Along with Culture Minister Lee Yung-te (李永得) and Kaohsiung’s Commissioner of the Hakka Affairs Commission Yang Jui-hsia (楊瑞霞), Hakka Affairs Council (HAC) Deputy Minister Fan Tso-ming (范佐銘) attended the bayin guru’s funeral in Kaohsiung City on Jan. 16, presenting the HAC certificate in recognition of Chung’s lifelong dedication to Hakka traditional music.

Culture Minister Lee said, although master Chung has passed away, people will always remember that he devoted his whole life to the preservation of Taiwan’s Hakka bayin music. Lee promised that Chung will be given the presidential citation in recognition of his lifetime dedication to Hakka traditional performing arts.

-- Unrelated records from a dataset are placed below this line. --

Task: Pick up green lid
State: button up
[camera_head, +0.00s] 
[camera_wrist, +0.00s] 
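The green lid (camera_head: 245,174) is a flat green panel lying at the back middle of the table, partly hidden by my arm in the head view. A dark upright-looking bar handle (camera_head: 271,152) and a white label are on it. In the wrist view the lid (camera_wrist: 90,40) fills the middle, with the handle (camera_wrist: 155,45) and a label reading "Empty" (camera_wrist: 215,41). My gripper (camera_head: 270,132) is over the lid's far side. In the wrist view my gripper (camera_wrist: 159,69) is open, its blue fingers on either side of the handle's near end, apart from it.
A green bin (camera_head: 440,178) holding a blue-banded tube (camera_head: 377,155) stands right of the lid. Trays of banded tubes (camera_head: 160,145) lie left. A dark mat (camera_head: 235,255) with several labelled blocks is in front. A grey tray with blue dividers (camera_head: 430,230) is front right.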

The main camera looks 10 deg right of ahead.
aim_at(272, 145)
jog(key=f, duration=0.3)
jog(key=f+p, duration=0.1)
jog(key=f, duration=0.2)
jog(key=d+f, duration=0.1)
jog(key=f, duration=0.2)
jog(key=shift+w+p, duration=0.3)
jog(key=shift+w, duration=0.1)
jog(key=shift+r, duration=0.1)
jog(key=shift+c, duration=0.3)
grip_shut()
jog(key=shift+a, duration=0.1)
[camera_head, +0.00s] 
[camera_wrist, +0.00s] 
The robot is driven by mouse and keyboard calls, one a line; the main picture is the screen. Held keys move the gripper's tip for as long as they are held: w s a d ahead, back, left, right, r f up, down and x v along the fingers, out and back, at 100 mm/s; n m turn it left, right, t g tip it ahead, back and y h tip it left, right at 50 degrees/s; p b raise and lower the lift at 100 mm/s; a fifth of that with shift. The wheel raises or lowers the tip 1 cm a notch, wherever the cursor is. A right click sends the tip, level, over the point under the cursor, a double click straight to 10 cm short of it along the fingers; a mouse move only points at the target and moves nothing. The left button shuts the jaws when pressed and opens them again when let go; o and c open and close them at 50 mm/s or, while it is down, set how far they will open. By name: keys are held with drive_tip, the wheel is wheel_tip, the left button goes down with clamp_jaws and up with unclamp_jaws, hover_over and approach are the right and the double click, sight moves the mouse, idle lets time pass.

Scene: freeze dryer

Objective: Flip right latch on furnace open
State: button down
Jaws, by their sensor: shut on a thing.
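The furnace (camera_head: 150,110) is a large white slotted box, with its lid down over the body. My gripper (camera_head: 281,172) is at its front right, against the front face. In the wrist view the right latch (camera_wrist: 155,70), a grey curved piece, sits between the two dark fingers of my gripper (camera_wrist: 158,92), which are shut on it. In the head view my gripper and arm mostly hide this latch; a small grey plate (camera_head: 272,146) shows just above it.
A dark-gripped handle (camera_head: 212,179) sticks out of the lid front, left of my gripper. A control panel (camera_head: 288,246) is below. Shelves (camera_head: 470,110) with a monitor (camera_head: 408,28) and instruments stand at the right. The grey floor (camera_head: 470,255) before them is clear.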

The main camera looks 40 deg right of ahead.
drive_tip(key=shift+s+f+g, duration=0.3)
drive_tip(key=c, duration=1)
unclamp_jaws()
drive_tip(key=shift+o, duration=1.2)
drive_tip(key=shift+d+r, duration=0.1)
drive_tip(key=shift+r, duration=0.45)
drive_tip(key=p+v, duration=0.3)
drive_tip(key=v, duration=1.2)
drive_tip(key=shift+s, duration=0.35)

Born in 1936 in Meinong, Chung started his performing career at the age of 17. He was always present on ceremonial occasions in his hometown, be it a worship ceremony or a wedding banquet. Chung founded the Meinong Hakka Bayin Music Troupe in 2006, persisting in passing down the cultural heritage by performing in Hakka people’s festivities and ritual passages in life as well as teaching bayin music at Fu-an Elementary (福安國小). All Hakka bayin music scores in Meinong are well recorded and preserved by Chung, who made a significant contribution to the world of Hakka traditional music. Chung was recognized by the Ministry of Culture in 2016 as the preserver of Hakka bayin music, a kind of the important traditional performing arts in Taiwan.
In the traditional classification of musical instruments, bayin (literal translation: eight notes) refers to the eight materials used to make instruments, namely metal, stone, string, bamboo, fruit shell, earthenware, animal hide and wood. It gradually became synonymous with conventional Hakka music which is usually performed in religious ceremonies (deity and ancestor worshipping), guest greeting, and wedding and funeral banquets in agricultural Hakka settlements.